Voice Biometrics Are Not 100 Percent Foolproof, but Steadily Improving

Article Featured Image

In most cases, a score of 95 percent is good enough and sometimes even exceptional. But cybersecurity is an area where those lofty numbers fall short of the goal of keeping 100 percent of possible intruders out of enterprise systems. In that quest, voice biometrics solutions offer businesses a better way to ward off hackers than traditional passwords but fall short of their ultimate desire: a completely foolproof system.

Interest in voice biometrics is rising because traditional security systems do a mediocre job of keeping confidential information safe. The frequency and complexity of cyberattacks has been rising, and the preliminary lines of defense, such as passwords, have been constantly breached. In fact, cybercrime inflicted damages totaling $6 trillion globally in 2021, and that number is expected to reach $10.5 trillion in 2025, according to Cybersecurity Ventures.

One reason for the growing problem is the sheer volume of information that companies collect and store nowadays. The world created 64.2 zettabytes (1 ZB equals 1 trillion gigabytes) of data in 2020, and that number is expected to grow to 180.7 zettabytes in 2025, a compound annual growth rate (CAGR) of 23 percent, IDC predicts.

Most businesses have trouble protecting all of that sensitive data. In response, the security industry has been shifting its focus away from passwords to other forms of authentication. They started by pairing passwords with a second form of identification, a process dubbed multifactor authentication, which comes in three types, according to Gartner.

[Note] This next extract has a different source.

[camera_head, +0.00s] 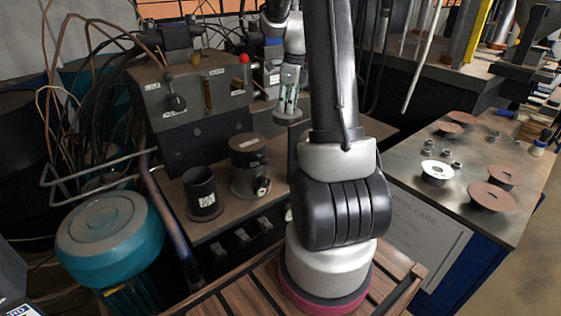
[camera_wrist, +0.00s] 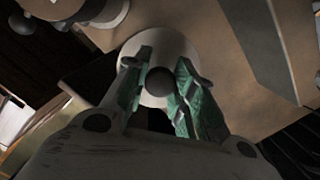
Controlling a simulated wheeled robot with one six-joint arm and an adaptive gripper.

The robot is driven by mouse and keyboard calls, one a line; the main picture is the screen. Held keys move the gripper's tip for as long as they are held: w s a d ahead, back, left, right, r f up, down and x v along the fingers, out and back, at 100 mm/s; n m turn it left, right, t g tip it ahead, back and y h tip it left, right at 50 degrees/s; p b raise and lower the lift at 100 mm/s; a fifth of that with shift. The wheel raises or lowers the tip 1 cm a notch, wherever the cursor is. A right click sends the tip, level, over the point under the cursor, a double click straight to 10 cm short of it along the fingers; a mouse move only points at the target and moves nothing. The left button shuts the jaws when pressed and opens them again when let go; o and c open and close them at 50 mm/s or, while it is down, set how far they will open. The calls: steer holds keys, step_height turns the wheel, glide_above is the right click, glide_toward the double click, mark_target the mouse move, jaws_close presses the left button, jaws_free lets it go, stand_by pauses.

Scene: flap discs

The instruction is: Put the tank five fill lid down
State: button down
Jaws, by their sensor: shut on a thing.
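My gripper (camera_head: 288,100) is shut on the knob (camera_wrist: 160,81) of a round lid. In the wrist view the green-grey fingers (camera_wrist: 159,70) stand either side of this dark knob, and the pale lid disc (camera_wrist: 152,45) shows behind it. In the head view the lid (camera_head: 288,118) hangs under the fingertips, roughly level, behind and right of the canisters. An open black cylinder (camera_head: 202,198) with a small white label stands on the bench at the left. I cannot read its label.
A brown capped canister (camera_head: 249,172) with a small valve stands right of the black cylinder. A control box (camera_head: 190,100) with levers rises behind them. A teal motor (camera_head: 112,235) is at lower left. The right table (camera_head: 465,160) holds several discs and small fittings.

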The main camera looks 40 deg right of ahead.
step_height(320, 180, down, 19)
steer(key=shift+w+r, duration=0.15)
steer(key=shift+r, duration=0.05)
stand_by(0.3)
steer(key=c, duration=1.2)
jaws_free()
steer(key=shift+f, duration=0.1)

The first technique linked passwords with personal information, like a user’s hometown. But with so much information online, hackers quickly caught up with that option. As a result, a growing number of companies moved to a second type of authentication, credentials curated by the organization. Common options are a token or passcode sent to users when they attempt to access a resource.

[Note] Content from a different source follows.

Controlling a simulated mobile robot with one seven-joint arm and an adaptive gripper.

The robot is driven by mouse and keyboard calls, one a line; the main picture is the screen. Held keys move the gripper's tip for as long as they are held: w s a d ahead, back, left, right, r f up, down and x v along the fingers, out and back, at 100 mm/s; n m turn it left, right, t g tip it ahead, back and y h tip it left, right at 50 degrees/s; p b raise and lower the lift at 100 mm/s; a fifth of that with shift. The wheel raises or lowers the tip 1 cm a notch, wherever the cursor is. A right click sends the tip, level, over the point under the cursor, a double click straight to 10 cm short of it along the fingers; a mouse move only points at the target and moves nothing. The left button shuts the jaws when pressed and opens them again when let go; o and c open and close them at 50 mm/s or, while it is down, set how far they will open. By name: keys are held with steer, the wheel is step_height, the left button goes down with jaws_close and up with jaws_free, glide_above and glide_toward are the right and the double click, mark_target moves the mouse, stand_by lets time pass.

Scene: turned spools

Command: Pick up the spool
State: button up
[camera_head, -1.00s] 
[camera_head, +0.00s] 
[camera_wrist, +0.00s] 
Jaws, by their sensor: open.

The third alternative, biometrics, focuses on something intrinsic to the individual and, therefore, is difficult to mimic. This approach has been gaining traction. In 2021, an increasing number of large enterprises and cloud contact center platforms started to implement voice biometrics for both authentication and fraud detection, according to Matt Smallman, founder of SymNex Consulting.

Voice biometrics software works by breaking down a person’s input audio into an individual sound spectrum. These solutions have two designs. Active authentication voice biometrics requires that customers repeat a series of preset passphrases to create a unique voiceprint. Passive authentication analyzes a conversation and creates a unique voiceprint for each caller, and when that person begins speaking, the system analyzes each sound and uses preprogrammed algorithms to match the provided sound with a preloaded signature.

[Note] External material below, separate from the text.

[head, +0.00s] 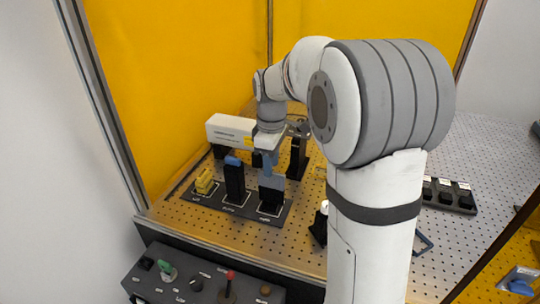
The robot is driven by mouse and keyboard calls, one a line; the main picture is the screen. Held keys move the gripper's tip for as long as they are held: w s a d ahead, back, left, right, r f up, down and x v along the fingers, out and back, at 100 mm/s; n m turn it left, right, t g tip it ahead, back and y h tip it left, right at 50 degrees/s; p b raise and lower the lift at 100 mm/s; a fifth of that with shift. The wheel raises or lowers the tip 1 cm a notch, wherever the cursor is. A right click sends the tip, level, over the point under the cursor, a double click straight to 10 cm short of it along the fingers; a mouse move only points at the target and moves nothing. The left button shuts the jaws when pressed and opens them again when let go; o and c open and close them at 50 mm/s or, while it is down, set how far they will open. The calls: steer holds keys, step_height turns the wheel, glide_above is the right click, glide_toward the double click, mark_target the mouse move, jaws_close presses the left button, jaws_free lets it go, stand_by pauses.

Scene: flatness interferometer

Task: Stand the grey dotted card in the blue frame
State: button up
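My gripper (270,168) points down over the right slot of a dark three-place holder tray (232,206). A flat blue-grey piece (273,183) is at its fingertips, upright above a black block (271,198) in that slot. It may be the grey dotted card, but dots are too small to make out. Whether the fingers are closed on it is unclear. A black upright with a blue top (234,162) stands in the middle slot, and a yellow piece (204,182) is in the left slot. I cannot pick out the blue frame for certain.
A white instrument box (230,130) and a black upright mount (297,158) stand behind the tray. A control panel (200,278) with knobs is in front. A black rack (449,195) lies at right. A blue item (520,286) lies at lower right. My arm hides the centre.

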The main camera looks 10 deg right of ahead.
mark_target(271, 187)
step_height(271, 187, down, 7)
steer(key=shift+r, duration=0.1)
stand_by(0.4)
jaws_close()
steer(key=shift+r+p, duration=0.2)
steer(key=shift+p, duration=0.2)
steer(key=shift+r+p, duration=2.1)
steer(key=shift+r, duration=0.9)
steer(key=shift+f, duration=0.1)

Voice biometrics is appealing because it is simple to use. The person does not have to remember an obscure sequence of numbers, capital letters, and special characters. Also, technology-based solutions are more effective at identifying bogus transactions than humans. As a result, the voice biometrics market is expected to reach $5.9 billion in 2028, growing at a CAGR of 22.3 percent during that timeframe, according to market research firm Reports and Data.


No matter which type of system is used, the reality is that no authentication method is entirely foolproof today—and probably will never be. The potential shortcomings of voice input start with the underlying technology. It relies on two levels of speech recognition. The first identifies each word that the person inputs. Through the years, these solutions have improved, so they now offer accuracy rates higher than 90 percent.

In addition, voice biometrics solutions identify who the caller is. Underscoring the complexity of the task, work on such solutions has been under way since the turn of the millennium. “We began working on voice biometric technology more than 20 years ago,” says Brett Beranek, Nuance Communications’ vice president and general manager for the security and biometrics line of business. “A large company had a ring of criminals that would call in with different schemes. They wanted to identify the individuals and keep them out of their systems.”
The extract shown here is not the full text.